Preheat your oven to 350°F (175°C). Line a muffin tin with cupcake liners.
In a large bowl, combine the flour, sugar, cocoa powder, baking powder, baking soda, and salt. Whisk until well blended.
Add the egg, milk, vegetable oil, and vanilla extract to the dry ingredients. Mix until just combined. Gradually stir in the boiling water until the batter is smooth.
Pour the batter into the prepared muffin tin, filling each liner about 2/3 full. Bake for 18-20 minutes, or until a toothpick inserted into the center comes out clean. Let the cupcakes cool in the pan for 5 minutes, then transfer them to a wire rack to cool completely.
While the cupcakes cool, prepare the filling. In a medium bowl, beat the softened butter until creamy. Gradually add the powdered sugar, marshmallow fluff, and vanilla extract, mixing until smooth and fluffy.

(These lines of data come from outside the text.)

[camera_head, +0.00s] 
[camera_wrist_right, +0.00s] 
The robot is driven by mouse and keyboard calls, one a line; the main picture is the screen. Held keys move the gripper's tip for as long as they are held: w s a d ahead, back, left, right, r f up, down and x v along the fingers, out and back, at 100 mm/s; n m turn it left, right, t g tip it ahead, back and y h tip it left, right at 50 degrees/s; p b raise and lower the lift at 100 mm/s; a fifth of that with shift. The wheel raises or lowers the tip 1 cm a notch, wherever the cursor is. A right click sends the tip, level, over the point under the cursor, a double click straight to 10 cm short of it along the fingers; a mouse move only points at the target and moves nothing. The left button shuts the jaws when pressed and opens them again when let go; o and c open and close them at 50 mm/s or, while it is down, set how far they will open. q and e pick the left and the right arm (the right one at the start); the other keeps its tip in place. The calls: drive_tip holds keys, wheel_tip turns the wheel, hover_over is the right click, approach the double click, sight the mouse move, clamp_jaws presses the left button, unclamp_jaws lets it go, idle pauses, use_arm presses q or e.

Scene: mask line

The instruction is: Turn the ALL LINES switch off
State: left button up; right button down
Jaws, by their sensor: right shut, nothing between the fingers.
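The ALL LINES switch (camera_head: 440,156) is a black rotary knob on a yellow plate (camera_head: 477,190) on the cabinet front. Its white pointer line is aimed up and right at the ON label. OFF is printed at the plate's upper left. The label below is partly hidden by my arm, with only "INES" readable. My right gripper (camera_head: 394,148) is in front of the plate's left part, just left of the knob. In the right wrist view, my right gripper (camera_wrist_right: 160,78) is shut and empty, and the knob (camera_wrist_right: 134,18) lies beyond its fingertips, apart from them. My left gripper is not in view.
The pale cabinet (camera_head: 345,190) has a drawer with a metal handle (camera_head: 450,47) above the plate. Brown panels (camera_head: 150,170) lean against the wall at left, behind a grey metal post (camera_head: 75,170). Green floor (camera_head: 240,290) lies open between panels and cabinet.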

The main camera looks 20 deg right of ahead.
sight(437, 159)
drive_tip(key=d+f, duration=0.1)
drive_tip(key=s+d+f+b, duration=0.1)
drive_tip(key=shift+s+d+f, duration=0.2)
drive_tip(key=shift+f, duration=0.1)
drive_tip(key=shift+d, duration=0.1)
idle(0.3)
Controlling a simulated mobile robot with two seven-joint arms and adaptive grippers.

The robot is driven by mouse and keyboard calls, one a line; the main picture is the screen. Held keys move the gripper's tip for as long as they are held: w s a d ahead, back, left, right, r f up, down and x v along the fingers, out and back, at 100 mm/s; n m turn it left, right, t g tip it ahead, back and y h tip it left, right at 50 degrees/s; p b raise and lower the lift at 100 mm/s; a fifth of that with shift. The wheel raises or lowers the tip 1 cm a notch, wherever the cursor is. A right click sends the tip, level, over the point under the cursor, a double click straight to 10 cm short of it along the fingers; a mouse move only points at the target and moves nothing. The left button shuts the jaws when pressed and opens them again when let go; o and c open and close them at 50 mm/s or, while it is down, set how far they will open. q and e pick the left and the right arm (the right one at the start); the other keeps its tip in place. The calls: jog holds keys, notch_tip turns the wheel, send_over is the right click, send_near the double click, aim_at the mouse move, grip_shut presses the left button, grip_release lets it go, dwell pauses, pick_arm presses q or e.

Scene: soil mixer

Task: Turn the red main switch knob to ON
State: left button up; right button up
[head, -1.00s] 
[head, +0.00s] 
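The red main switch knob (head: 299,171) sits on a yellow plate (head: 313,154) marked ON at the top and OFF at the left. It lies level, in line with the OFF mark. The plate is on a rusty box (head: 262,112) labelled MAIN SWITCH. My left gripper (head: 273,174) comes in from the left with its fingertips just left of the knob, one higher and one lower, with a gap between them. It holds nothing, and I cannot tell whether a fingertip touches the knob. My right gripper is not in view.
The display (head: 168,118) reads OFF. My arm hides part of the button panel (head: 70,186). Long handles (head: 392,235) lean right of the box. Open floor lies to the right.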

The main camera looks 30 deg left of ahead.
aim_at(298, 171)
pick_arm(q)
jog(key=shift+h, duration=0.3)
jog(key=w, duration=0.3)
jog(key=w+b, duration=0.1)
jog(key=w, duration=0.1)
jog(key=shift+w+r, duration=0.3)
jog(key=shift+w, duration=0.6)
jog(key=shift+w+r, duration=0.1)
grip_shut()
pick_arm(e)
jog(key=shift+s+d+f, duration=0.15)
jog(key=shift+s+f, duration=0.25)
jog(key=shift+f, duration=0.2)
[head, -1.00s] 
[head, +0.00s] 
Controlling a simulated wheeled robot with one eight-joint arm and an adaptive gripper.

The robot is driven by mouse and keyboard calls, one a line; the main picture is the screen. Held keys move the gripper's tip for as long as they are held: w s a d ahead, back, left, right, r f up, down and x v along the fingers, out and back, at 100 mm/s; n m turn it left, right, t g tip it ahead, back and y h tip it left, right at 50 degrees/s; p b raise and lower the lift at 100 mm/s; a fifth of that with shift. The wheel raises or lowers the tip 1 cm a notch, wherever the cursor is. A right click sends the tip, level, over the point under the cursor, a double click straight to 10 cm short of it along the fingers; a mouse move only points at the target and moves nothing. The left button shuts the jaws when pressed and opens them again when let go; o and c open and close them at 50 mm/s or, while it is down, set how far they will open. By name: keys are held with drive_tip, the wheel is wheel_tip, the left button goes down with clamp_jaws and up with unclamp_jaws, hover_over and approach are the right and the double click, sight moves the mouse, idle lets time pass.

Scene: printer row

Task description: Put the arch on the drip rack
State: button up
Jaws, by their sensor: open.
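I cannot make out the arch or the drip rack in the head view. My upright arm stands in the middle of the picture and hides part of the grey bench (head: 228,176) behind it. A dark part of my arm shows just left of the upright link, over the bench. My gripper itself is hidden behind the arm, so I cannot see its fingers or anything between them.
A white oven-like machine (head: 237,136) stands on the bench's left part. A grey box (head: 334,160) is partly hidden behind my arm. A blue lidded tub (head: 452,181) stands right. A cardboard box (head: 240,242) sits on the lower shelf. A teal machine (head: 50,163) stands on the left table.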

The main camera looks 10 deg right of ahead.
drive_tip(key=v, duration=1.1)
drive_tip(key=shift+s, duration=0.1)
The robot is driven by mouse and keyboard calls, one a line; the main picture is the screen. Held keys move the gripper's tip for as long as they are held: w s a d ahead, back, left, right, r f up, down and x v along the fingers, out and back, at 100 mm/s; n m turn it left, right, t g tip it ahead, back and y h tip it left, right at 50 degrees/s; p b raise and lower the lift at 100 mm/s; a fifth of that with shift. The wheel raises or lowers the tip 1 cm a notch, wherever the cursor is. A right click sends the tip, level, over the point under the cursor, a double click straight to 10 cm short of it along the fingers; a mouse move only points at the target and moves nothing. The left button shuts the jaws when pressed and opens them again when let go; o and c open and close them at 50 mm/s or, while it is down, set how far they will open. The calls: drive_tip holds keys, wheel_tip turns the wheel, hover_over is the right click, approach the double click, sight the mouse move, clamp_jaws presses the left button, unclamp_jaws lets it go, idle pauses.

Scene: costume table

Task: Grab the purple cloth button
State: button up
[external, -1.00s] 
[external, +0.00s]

Once the cupcakes are cool, use a small knife or cupcake corer to remove a small portion from the center of each cupcake. Fill each hole with the marshmallow filling.
For the ganache, heat the heavy cream in a small saucepan over medium heat until it just begins to simmer. Remove from heat and add the chocolate chips and butter. Stir until the chocolate is melted and the mixture is smooth.
Dip the top of each filled cupcake into the ganache, allowing any excess to drip off. Let the ganache set for about 30 minutes before serving.